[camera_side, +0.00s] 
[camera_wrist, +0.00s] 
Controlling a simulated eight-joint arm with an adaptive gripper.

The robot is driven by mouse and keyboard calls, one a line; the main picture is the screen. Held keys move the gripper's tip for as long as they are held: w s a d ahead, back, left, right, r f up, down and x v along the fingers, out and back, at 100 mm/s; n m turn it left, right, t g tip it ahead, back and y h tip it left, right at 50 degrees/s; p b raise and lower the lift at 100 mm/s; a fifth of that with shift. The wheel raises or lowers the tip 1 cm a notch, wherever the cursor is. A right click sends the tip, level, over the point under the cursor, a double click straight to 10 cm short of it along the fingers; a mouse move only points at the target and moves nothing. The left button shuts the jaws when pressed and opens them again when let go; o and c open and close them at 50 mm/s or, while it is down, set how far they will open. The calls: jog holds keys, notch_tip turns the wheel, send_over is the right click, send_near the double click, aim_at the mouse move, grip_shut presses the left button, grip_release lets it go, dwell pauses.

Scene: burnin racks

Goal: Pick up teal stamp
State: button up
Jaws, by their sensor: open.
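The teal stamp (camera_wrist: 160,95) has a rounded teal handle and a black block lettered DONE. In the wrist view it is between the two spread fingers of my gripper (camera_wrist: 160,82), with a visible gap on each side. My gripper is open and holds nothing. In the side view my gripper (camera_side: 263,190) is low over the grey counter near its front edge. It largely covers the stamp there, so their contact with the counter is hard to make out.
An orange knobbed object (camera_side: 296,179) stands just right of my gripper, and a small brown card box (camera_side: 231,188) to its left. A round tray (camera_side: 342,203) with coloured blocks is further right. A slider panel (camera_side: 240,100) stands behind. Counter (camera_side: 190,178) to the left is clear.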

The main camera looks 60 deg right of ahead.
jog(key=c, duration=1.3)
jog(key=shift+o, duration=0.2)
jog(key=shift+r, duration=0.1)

######

**Set problem**
Copy out each line exactly.

**Answer to this task**
[camera_side, +0.00s] 
[camera_wrist, +0.00s] 
Controlling a simulated eight-joint arm with an adaptive gripper.

The robot is driven by mouse and keyboard calls, one a line; the main picture is the screen. Held keys move the gripper's tip for as long as they are held: w s a d ahead, back, left, right, r f up, down and x v along the fingers, out and back, at 100 mm/s; n m turn it left, right, t g tip it ahead, back and y h tip it left, right at 50 degrees/s; p b raise and lower the lift at 100 mm/s; a fifth of that with shift. The wheel raises or lowers the tip 1 cm a notch, wherever the cursor is. A right click sends the tip, level, over the point under the cursor, a double click straight to 10 cm short of it along the fingers; a mouse move only points at the target and moves nothing. The left button shuts the jaws when pressed and opens them again when let go; o and c open and close them at 50 mm/s or, while it is down, set how far they will open. The calls: jog holds keys, notch_tip turns the wheel, send_over is the right click, send_near the double click, aim_at the mouse move, grip_shut presses the left button, grip_release lets it go, dwell pauses.

Scene: burnin racks

Goal: Pick up teal stamp
State: button up
Jaws, by their sensor: open.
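The teal stamp (camera_wrist: 160,95) has a rounded teal handle and a black block lettered DONE. In the wrist view it is between the two spread fingers of my gripper (camera_wrist: 160,82), with a visible gap on each side. My gripper is open and holds nothing. In the side view my gripper (camera_side: 263,190) is low over the grey counter near its front edge. It largely covers the stamp there, so their contact with the counter is hard to make out.
An orange knobbed object (camera_side: 296,179) stands just right of my gripper, and a small brown card box (camera_side: 231,188) to its left. A round tray (camera_side: 342,203) with coloured blocks is further right. A slider panel (camera_side: 240,100) stands behind. Counter (camera_side: 190,178) to the left is clear.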

The main camera looks 60 deg right of ahead.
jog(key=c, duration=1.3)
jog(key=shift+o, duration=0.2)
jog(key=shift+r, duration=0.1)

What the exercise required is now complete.